UNICEF RAISES CONCERNS OVER HIGH CHILD POVERTY RATES IN ARMENIA
YEREVAN, 17 December 2010 – UNICEF voiced its concern today over high child poverty rates in Armenia, immediately after the National Statistical Service of Armenia published results of the 2009 Integrated Living Conditions Survey.
In 2009, 38.1 percent of children in Armenia were poor, while 4.5 percent were extremely poor, according to the survey results.
“The new data on child poverty is extremely worrisome. It is obvious that the economic and financial crisis hit children the hardest and we are now facing a situation where the child poverty rate is back to the level of 2004. The current trend is fraught with long-term consequences both for children as they may be ripped of some of their basic rights and the country’s overall development,” UNICEF Representative Laylee Moshiri stressed.
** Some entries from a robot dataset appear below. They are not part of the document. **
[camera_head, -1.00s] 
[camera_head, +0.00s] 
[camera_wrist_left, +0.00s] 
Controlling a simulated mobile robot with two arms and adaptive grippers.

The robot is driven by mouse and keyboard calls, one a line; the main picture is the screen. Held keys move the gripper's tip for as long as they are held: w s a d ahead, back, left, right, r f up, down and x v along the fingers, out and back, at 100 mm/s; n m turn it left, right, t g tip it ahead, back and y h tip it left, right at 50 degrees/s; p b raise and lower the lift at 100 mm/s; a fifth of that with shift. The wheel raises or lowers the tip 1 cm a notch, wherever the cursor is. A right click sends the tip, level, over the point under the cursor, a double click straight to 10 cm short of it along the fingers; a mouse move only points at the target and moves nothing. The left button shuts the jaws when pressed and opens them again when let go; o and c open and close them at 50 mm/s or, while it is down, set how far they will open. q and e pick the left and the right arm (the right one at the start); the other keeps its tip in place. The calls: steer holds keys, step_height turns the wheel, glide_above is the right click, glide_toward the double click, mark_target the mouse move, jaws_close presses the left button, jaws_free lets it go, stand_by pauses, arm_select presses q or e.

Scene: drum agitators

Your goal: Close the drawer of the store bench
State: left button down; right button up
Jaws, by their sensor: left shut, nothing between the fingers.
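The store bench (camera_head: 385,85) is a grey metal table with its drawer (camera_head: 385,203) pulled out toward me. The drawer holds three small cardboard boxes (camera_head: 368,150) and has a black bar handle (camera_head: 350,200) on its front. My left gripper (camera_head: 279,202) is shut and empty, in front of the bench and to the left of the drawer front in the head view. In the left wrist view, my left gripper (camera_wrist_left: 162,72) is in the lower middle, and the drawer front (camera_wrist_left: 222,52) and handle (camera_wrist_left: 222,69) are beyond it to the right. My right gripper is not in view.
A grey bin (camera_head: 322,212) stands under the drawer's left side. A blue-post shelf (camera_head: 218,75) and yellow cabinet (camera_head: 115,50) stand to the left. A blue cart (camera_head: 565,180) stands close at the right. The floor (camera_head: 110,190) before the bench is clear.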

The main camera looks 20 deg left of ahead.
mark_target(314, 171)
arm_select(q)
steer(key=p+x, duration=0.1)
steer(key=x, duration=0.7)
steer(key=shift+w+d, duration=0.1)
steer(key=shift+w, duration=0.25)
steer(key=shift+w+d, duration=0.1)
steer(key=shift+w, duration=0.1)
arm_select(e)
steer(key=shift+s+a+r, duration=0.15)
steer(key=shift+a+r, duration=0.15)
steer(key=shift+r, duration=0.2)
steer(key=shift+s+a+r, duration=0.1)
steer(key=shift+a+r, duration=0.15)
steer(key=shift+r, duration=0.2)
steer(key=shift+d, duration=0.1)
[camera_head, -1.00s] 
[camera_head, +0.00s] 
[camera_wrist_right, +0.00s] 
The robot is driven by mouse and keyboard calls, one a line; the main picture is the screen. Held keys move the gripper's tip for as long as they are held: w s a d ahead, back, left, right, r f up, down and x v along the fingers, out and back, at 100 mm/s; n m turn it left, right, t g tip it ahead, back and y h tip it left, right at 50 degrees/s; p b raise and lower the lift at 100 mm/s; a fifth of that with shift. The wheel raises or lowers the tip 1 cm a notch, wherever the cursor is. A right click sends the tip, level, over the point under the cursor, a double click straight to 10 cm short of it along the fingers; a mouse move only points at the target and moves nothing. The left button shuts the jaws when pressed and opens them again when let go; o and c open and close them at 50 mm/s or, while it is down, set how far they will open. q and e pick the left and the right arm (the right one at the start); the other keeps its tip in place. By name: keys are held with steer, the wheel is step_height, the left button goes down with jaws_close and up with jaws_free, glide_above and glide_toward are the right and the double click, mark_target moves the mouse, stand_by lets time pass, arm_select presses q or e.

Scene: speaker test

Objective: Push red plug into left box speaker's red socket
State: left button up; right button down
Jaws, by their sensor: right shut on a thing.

Unfortunately, the 2011 state budget adopted recently by the National Assembly does not provide sufficient conditions to improve the situation of children living in poverty. Budget allocations under education and health sector remain low as compared to other low middle-income countries and have not yet reached levels pledged in the Sustainable Development Plan.
The survey once again confirmed that children with disabilities are the most marginalized and deprived group within the child population of Armenia. Out of the total number of children with disabilities in Armenia, 70 percent are poor and 13 percent are extremely poor.
According to the survey, the highest percent of extremely poor children is in Lori region - 9 percent of the province’s child population, whereas the highest overall child poverty rate is observed in Shirak region, where more than 50 percent of children are poor.
Family benefits remain crucial for extremely poor families and without them the percent of extremely poor children would have doubled, growing from 4.5 percent to 9.1 percent. Unlike family benefits, child benefits do not have any significant impact on the overall child poverty rates as the number of families receiving this type of benefit is very low.
“For children poverty means high risks for malnutrition, overall development and deprivation of basic conditions for child well-being. Therefore, tackling child poverty is not something that can wait until fiscal circumstances are seen as accommodating. Re-orienting social protection expenditure towards more efficient models may mitigate devastating effects of poverty on children and break the intergenerational cycle of poverty that threatens human development and economic growth,” UNICEF Representative in Armenia Laylee Moshiri said.